• What is asked
Quote, without any change, the line that contains "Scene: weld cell" and all lines that follow it to the end of the data below.

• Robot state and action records
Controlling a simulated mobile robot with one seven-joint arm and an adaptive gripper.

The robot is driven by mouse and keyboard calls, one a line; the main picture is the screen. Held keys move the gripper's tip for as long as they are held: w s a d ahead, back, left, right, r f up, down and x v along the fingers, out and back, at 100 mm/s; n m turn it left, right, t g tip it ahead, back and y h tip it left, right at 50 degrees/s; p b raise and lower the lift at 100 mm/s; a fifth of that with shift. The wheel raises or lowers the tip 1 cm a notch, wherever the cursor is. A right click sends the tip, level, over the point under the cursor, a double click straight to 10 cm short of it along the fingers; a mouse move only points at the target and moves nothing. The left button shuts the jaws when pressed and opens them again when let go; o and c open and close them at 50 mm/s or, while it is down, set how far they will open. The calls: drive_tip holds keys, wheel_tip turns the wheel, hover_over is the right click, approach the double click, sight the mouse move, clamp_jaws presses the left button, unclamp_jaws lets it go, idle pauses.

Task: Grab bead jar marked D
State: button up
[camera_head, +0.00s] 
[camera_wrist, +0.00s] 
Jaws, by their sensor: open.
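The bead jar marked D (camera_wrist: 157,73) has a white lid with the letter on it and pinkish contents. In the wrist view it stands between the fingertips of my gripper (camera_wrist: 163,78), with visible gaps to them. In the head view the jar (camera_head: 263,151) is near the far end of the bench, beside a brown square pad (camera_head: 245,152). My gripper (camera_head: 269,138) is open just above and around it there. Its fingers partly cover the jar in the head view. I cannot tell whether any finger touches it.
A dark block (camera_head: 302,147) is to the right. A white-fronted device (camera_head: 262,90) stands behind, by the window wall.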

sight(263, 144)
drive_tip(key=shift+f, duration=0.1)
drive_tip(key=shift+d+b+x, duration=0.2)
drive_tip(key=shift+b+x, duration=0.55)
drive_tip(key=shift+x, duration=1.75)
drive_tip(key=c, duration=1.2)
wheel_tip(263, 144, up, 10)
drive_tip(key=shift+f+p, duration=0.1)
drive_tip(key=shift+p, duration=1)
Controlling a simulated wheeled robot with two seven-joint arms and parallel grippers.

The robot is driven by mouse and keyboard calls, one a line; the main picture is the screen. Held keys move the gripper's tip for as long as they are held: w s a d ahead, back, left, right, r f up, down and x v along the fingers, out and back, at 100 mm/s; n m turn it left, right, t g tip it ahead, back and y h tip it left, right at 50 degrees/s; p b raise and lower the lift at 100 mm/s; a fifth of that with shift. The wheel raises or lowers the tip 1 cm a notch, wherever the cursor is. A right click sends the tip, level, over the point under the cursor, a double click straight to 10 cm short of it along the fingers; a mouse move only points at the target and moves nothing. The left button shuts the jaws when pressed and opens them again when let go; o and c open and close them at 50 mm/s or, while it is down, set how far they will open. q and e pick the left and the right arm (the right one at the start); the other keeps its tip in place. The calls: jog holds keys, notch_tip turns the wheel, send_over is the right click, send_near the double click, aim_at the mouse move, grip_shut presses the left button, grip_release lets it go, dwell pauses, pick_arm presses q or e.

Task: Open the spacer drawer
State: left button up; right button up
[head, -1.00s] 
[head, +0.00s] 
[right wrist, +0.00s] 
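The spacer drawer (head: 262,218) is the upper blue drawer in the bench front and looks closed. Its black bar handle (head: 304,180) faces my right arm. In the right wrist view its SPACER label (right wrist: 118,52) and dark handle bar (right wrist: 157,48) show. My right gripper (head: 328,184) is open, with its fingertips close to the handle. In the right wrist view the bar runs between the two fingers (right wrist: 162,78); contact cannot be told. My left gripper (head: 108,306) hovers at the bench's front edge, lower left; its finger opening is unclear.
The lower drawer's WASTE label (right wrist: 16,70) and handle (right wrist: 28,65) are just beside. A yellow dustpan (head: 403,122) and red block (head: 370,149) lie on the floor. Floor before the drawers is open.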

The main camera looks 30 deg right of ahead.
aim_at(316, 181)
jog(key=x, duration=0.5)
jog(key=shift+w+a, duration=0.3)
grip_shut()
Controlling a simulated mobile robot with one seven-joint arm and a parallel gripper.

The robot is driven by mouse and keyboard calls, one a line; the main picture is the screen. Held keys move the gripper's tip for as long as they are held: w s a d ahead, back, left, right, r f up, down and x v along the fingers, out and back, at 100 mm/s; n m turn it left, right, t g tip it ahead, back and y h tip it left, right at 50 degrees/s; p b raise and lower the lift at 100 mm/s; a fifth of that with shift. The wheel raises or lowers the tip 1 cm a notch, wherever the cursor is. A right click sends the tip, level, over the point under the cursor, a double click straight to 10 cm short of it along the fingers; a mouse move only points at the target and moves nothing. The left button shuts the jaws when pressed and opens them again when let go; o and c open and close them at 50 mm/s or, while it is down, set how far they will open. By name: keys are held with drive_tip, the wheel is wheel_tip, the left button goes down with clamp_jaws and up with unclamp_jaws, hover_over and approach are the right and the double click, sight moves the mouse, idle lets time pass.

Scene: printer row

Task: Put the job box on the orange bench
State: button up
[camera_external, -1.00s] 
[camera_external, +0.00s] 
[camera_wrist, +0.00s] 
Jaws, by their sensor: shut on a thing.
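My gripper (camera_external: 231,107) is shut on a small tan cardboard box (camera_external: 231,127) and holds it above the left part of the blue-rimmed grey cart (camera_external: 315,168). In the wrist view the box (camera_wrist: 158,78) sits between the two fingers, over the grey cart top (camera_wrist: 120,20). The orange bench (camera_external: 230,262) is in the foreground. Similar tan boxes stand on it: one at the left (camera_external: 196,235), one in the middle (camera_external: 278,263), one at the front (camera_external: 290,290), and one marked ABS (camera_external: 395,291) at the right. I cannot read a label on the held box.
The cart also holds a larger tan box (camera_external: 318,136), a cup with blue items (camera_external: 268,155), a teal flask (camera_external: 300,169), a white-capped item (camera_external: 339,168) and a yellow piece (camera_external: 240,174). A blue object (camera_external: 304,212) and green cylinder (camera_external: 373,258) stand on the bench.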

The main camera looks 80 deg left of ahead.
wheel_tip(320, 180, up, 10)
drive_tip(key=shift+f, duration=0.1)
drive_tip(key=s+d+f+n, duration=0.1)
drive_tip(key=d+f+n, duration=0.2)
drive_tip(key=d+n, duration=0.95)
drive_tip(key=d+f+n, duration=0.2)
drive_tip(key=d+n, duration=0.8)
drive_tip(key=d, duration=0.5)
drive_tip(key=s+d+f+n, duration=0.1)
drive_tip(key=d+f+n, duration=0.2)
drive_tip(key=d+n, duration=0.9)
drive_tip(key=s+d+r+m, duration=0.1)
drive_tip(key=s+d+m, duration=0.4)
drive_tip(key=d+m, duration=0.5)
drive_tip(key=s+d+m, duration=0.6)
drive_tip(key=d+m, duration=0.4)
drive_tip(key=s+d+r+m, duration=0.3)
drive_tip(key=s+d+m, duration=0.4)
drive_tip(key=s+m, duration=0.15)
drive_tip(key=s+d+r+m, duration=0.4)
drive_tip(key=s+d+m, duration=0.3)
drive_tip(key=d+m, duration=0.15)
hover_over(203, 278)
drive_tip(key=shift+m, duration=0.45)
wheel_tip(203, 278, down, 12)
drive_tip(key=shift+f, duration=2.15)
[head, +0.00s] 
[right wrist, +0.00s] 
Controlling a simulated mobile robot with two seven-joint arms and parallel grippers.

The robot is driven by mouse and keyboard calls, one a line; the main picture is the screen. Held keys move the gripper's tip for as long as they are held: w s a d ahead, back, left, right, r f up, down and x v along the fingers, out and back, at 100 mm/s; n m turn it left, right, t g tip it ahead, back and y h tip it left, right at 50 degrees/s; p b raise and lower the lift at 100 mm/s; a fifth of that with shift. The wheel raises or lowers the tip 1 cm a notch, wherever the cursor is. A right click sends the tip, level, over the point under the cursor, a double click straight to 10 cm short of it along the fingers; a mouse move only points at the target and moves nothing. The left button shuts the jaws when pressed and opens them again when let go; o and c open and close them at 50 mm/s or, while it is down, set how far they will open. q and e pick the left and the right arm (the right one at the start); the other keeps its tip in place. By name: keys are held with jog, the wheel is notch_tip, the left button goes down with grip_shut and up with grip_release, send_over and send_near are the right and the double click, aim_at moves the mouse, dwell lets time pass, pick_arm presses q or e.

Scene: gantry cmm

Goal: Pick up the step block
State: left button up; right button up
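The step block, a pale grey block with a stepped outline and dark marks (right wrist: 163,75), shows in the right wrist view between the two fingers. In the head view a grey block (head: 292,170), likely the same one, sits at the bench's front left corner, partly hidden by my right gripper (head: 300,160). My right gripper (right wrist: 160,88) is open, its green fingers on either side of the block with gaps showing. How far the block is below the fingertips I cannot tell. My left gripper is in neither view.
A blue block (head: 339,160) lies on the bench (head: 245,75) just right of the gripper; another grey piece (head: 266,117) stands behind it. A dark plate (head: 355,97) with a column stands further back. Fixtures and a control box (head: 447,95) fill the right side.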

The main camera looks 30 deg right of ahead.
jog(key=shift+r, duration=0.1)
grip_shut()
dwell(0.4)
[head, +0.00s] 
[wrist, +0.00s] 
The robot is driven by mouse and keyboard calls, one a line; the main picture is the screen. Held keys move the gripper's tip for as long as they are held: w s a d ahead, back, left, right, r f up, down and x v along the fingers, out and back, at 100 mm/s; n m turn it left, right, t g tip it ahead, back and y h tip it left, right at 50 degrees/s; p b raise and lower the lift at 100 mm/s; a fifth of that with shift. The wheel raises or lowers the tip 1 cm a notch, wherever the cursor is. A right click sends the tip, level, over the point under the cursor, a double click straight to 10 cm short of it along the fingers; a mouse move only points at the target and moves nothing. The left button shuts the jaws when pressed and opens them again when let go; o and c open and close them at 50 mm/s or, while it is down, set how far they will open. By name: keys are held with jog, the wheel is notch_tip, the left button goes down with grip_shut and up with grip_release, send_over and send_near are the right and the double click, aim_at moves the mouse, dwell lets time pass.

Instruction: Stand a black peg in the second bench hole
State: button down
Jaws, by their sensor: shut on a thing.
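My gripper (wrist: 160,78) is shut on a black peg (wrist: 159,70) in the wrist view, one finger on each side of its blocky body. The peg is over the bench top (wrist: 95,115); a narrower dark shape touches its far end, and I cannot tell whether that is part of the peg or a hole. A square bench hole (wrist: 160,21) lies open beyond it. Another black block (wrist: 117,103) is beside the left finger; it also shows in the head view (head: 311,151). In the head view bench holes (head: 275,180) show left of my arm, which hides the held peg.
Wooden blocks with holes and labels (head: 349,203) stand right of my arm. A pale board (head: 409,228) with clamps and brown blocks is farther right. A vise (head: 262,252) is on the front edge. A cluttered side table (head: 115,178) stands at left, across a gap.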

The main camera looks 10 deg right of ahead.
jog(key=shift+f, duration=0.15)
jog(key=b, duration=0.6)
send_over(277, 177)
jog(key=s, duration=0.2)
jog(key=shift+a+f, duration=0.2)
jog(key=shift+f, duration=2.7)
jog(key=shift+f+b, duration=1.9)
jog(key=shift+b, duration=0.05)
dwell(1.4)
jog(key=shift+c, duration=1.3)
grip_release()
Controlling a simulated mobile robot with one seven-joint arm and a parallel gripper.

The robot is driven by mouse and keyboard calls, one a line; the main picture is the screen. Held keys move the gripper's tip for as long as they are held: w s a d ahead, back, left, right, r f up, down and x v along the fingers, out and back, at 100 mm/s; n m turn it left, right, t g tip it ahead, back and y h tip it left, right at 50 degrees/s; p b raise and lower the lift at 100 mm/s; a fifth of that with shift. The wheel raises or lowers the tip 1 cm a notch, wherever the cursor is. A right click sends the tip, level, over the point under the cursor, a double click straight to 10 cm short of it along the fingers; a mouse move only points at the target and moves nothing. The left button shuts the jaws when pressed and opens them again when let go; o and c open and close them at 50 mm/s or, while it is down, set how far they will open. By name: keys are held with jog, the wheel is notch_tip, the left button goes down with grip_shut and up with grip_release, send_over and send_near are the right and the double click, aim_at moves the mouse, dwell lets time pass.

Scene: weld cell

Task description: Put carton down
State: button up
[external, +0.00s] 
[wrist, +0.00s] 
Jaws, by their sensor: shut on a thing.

• Completed exercise
Scene: weld cell

Task description: Put carton down
State: button up
[external, +0.00s] 
[wrist, +0.00s] 
Jaws, by their sensor: shut on a thing.

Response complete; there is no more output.